Elance Blog

Going Mobile



Last week, I attended an “Innovator’s Dinner” hosted by the customer experience consulting firm Creative Good.  The presenters from Creative Good mentioned that often times, the most interesting takeaway from an event comes from an unplanned, random meeting. And while I caught up with a few friends and colleagues, I did hear something quite novel from someone I met randomly.

This was a serial entrepreneur who has sold a few companies and, as it turned out, started using Elance in 2000.  He has periodically used Elance ever since then, most recently hiring a full-time researcher to gather competitive information every week.  Today, he is working on a mobile phone startup.

During our chat, he claimed that there are many U.S. firms today developing only for the India/China market.  It’s easy to think, “Why would anyone based in the U.S. build for a market in countries with far lower purchasing power?” In this case, it appears that the answer is growth, growth, growth. Mobile phone growth in India and China is phenomenal.  New subscribers are signing up in India at the rate of 6 million/month and in China at 5 million/month.  That’s growth the size of the entire U.S. population every 2 years, on top of a current base of about 500 million subscribers. Tapping into an immense and hugely growing market makes up for the lower spending power per capita.

Many new subscribers in China and India, who may lack a PC, use their phones as a computer for Internet access.  So, building for phones is equivalent to building Internet apps for these markets. This is something we take notice of here at Elance because we have a large global customer base.  What could we be doing to enable easier mobile access to www.elance.com? In the medium term, we are thinking of offering APIs for looking up new postings, responding to Public Message Board (PMB) messages, responding to chats and accepting project awards. Interested community members could write mobile apps against these APIs. What do you think?

Comments

Forget the mobile app and APIs. How about just the web app (albeit customized for a small screen)? Phones will improve their browsers (the iPhone!) faster than vendors and users will learn to make mobile-specific apps work.

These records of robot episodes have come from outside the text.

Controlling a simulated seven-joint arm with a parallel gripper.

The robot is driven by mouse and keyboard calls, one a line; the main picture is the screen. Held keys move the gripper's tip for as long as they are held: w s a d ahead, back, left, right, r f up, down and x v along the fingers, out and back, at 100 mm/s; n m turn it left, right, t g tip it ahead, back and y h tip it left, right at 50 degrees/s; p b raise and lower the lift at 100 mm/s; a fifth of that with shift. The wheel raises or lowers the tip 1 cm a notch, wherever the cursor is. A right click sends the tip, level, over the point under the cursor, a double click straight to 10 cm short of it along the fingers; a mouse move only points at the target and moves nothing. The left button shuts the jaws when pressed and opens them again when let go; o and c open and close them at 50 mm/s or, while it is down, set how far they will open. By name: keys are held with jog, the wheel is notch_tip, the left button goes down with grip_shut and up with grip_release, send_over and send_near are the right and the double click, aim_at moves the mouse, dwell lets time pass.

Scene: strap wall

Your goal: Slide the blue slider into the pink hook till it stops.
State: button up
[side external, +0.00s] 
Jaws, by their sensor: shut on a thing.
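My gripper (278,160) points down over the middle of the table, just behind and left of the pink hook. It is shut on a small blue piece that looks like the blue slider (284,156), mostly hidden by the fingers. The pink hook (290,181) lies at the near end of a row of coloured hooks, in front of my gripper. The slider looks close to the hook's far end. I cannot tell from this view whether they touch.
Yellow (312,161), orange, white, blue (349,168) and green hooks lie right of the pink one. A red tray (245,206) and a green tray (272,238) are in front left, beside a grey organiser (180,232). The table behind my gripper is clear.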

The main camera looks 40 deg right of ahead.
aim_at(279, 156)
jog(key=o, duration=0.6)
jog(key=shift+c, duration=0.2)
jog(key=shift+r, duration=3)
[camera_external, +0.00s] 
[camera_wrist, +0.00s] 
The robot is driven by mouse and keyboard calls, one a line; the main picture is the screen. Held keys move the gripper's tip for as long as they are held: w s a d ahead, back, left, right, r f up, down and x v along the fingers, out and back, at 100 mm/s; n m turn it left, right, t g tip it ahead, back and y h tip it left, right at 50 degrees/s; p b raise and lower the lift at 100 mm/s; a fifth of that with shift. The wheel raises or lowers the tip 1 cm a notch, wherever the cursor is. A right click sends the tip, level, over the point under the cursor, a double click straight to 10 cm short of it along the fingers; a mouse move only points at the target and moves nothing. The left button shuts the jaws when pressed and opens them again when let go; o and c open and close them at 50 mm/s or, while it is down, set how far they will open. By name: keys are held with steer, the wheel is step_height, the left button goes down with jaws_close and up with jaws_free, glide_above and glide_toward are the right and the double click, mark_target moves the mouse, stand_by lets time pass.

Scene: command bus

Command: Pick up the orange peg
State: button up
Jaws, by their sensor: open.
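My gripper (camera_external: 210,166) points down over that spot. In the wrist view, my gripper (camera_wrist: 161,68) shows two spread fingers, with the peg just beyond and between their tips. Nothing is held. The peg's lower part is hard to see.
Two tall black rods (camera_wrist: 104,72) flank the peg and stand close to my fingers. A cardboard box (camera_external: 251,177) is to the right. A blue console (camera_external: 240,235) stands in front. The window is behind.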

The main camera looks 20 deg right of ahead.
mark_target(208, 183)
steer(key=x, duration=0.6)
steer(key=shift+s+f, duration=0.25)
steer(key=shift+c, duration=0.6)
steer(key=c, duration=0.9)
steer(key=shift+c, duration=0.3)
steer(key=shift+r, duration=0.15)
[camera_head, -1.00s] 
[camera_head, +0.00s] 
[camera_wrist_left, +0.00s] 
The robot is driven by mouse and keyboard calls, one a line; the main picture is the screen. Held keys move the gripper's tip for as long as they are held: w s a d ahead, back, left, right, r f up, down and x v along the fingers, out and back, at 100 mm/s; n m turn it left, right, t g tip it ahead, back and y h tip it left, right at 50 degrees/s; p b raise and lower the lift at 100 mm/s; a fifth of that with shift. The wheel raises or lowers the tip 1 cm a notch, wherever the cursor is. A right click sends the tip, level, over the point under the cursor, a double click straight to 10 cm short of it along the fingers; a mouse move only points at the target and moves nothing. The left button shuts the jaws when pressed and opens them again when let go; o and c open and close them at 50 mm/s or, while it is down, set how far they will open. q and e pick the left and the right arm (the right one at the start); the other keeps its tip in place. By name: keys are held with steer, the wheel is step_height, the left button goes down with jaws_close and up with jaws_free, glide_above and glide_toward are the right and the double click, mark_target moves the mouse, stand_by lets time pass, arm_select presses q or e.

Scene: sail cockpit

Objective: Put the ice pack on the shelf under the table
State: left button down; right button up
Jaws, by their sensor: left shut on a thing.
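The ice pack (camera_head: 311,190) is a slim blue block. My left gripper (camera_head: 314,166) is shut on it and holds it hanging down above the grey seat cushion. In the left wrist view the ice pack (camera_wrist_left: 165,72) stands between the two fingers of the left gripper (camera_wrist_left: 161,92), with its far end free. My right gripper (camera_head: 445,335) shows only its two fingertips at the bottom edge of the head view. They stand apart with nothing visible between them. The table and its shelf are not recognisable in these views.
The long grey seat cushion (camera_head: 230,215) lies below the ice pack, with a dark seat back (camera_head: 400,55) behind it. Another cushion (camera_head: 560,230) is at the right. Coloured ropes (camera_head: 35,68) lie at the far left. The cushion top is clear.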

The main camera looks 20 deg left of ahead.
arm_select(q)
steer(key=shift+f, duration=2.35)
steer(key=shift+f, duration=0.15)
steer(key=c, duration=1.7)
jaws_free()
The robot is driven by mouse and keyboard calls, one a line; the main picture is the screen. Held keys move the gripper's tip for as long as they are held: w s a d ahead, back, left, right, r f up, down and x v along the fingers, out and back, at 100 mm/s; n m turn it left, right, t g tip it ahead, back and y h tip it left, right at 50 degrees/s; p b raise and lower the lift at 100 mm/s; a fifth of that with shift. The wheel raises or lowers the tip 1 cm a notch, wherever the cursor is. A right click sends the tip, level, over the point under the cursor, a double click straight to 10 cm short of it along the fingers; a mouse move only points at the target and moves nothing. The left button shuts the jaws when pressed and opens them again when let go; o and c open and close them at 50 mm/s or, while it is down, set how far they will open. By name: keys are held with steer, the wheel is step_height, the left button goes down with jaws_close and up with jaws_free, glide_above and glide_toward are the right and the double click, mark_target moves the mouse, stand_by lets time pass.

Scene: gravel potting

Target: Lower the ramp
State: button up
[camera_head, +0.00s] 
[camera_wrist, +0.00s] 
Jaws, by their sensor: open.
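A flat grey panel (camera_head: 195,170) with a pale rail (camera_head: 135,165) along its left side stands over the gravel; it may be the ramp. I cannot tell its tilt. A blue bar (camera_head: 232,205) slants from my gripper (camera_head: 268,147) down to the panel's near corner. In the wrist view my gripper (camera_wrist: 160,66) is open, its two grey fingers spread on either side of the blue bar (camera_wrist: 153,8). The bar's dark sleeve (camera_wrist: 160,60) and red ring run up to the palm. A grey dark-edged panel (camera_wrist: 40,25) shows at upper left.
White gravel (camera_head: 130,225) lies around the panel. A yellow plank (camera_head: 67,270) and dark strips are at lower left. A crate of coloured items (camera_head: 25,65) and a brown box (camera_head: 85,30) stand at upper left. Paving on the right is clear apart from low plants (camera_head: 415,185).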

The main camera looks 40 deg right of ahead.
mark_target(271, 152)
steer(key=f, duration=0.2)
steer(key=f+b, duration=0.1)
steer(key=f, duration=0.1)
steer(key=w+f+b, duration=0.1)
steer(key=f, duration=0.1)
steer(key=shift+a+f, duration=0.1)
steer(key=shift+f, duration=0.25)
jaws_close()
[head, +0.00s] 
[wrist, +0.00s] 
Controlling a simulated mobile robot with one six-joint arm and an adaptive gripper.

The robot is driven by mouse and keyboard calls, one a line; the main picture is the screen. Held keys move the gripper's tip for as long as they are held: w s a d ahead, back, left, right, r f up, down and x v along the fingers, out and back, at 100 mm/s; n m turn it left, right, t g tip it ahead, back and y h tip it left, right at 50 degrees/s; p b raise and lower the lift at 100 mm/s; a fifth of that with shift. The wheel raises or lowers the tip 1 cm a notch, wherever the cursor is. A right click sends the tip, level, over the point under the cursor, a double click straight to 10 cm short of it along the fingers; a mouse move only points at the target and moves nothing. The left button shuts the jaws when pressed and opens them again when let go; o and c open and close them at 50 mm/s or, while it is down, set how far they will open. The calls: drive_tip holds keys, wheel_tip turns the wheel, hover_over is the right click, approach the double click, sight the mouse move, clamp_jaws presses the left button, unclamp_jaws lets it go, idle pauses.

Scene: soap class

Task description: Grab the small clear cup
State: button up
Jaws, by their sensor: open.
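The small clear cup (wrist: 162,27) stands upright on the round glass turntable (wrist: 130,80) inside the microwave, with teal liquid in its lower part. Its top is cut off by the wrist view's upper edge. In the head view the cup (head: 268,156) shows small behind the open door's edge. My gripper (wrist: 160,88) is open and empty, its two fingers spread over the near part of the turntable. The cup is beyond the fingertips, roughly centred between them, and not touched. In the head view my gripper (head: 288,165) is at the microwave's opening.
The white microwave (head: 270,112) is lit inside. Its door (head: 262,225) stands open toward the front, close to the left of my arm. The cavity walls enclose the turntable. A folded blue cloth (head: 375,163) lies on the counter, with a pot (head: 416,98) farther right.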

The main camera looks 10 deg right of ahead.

I believe SMS services will not only add another medium to create and drive traffic with, it will revolutionize how we do marketing and community building. I was on the plane last week and picked up the airline magazine. It was on green products. Direct mail marketing was listed as the biggest paper wasting offender.

Text message marketing and notification systems (blasting, groups, micro-site, scheduling, emergency notification, surveys and contests), like the internet, are digital. No paper. Also, in the US text message marketing is done by creating opt-in permission based groups giving the prospect the ability to opt-out of the group by text messaging back stop at any time.

And the best part ... the creative use of this medium is limited only by one's imagination. For instance a restaurant... create your group by giving away free coffee (Join our lunch group and get free coffee by texting the word special to 91011) the consumer texts, shows the SMS on the phone to the waiter, and gets their coffee free. The restaurant has a slow night on Mondays. On Friday evening the restaurant owner sets up a text message to go out to the Special group (Half off the second dinner Monday 4:00 p.m. to 8:00 p.m. Bring your friends.) and on Monday ... more traffic. Again, this is just one example of the use of text messaging services. The list goes on and on.